YSK RTÜK'ten giden raporları rafa kaldırdı

Nurzen Amuran sordu RTÜK eski üyesi Süleyman Demirkan yanıtladı...

Nurzen Amuran: 15 Temmuzla birlikte yıllardır söylenilen ama ciddiye alınmayan bir tehlikenin somut kanıtlarıyla karşılaşıldı. Terörün nelere yapabileceği bir kez daha yaşanarak görüldü. Ama bu durum insan hak ve özgürlüklerinin sınırlarını daraltacak ortamı da hazırlamamalı. Bu nedenle medyaya düşen sorumluluk daha fazla. Bu hafta sizinle medyayı halkın haber alma özgürlüklerinin korunup korunmadığını sorgulamak istiyoruz. Ama önce 15 Temmuzla başlayan süreçte nereden nereye vardık sorusunun yanıtını bir de sizden alalım:

Süleyman Demirkan: 15 Temmuz 2016 akşamı başlayan, CIA güdümlü Fethullahçı Darbe girişimi ve devleti ele geçirme kalkışması, TSK içindeki Atatürkçü, Cumhuriyetçi kadrolar ile halkın direnişi sonucu engellendi. Çok şükür…

Meclis’te grubu bulunan dört parti de darbeye şiddetle karşı olduklarını çok açık biçimde açıkladılar, ortak bildiri yayınladılar. Gazi Meclis, o kalkışma gecesi şanına yakışır bir direniş gösterdi.

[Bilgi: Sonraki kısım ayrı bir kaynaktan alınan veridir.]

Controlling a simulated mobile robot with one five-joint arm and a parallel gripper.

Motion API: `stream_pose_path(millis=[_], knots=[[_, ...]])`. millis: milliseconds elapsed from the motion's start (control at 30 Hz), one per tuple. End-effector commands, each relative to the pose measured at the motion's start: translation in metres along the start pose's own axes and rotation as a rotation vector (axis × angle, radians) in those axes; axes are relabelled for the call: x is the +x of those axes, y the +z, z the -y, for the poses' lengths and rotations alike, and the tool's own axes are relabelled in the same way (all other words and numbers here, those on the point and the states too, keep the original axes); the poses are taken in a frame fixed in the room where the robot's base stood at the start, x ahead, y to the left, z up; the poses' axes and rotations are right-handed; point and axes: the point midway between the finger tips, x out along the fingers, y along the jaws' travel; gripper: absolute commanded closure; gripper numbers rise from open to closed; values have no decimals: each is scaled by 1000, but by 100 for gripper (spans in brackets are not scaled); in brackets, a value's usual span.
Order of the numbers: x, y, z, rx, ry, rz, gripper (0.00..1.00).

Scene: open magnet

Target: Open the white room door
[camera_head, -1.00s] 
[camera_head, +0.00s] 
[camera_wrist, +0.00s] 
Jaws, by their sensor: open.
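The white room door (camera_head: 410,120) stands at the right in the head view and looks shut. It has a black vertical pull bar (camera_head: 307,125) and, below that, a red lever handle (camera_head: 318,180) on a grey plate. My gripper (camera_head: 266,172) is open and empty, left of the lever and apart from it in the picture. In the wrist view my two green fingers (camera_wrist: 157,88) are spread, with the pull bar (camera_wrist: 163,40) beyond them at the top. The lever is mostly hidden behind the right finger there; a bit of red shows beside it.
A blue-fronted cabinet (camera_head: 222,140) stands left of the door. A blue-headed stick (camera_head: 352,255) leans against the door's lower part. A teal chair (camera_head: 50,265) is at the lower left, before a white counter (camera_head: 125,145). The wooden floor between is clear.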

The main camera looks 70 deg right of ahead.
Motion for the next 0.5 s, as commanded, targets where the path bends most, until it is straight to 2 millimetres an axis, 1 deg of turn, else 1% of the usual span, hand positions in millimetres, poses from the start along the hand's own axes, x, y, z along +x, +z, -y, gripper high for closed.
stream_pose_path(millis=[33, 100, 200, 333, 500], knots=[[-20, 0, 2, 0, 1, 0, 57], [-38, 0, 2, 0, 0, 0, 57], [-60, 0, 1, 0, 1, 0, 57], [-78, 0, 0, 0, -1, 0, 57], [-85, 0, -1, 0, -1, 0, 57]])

Ancak, 20 Temmuz 2016’da ilan edilen Olağanüstü Hal ile bu kapsamda çıkarılan KHK’ler ve uygulamalar, demokrasi ile temel hak ve özgürlüklerin askıya alınması sürecini başlattı. OHAL ve bu kapsamdaki KHK’lerin amacı başlangıçta özellikle darbe kalkışmasında bulunan FETÖ terör örgütü ile mücadele olarak açıklandı. OHAL ve art arda çıkarılan ve uygulamaya konulan KHK’lerin halkı hiç etkilemeyeceği sözü verildi. Ama, uygulama hiç de söylendiği gibi olmadı. Terörle hiçbir ilgisi olmayan birçok konu OHAL kapsamında çıkarılan KHK’lerin konusu yapılmaya başlandı. (Karayolu araçlarının kış lastikleri, huzur haklarının düzenlenmesi, sadece iki çarpıcı örnek). Geniş kitleler OHAL uygulamalarından mağdur oldular. Hakları geriledi. İşçilerin grev hakkının, OHAL sayesinde nasıl yasaklandığını, (emekçiler aleyhine patronlar lehine) Sayın Cumhurbaşkanı daha geçen hafta kendi ağzıyla itiraf etti. Ne yazık ki, buna bile işçi/memur konfederasyonlarından güçlü bir tepki gelmedi. Çünkü, çoğunluk korkutuldu, sindirildi…

Darbe girişimi bahane edilerek, Anayasa, yasalar, demokratik hak ve özgürlükler, basın ve ifade özgürlüğü, daha önce askeri darbe dönemlerinde dahi görülmediği ölçüde kısıtlandı, büyük ölçüde askıya alındı.

Sadece, FETÖ terör örgütü ile iltisaklı yayın kuruluşları değil, muhalif olan bütün tv, radyo, gazete, dergilere yönelik baskı, tehdit, sansür, sansürün de ötesinde kapatma kararları verilmeye başlandı.

Bütün bunlar yapılırken, Anayasal, bağımsız ve özerk bir yapıda öngörülen görsel-işitsel yayınları düzenlemek ve denetlemekle görevli tek kamu otoritesi olan RTÜK, tamamiyle devre dışı bırakıldı. İşi bilmeyen kişi ve organlar, bilgili ve yetkili kuruluşlar ile istişare etmeden, yangından mal kaçırırcasına, “Yaptım, oldu” kararnamelerini yürürlüğe koydular. FETÖ’nün devlette ve bürokrasiyi ele geçirmesinde fiili ve etkin rol oynamış, sorumlu yöneticiler, bir anda kendilerini FETÖ karşıtı ilan ederek, kendi sorumluluklarını örtücü, kendilerini sakınan bir anlayışla, nice masum kamu görevlisinin canını yaktılar.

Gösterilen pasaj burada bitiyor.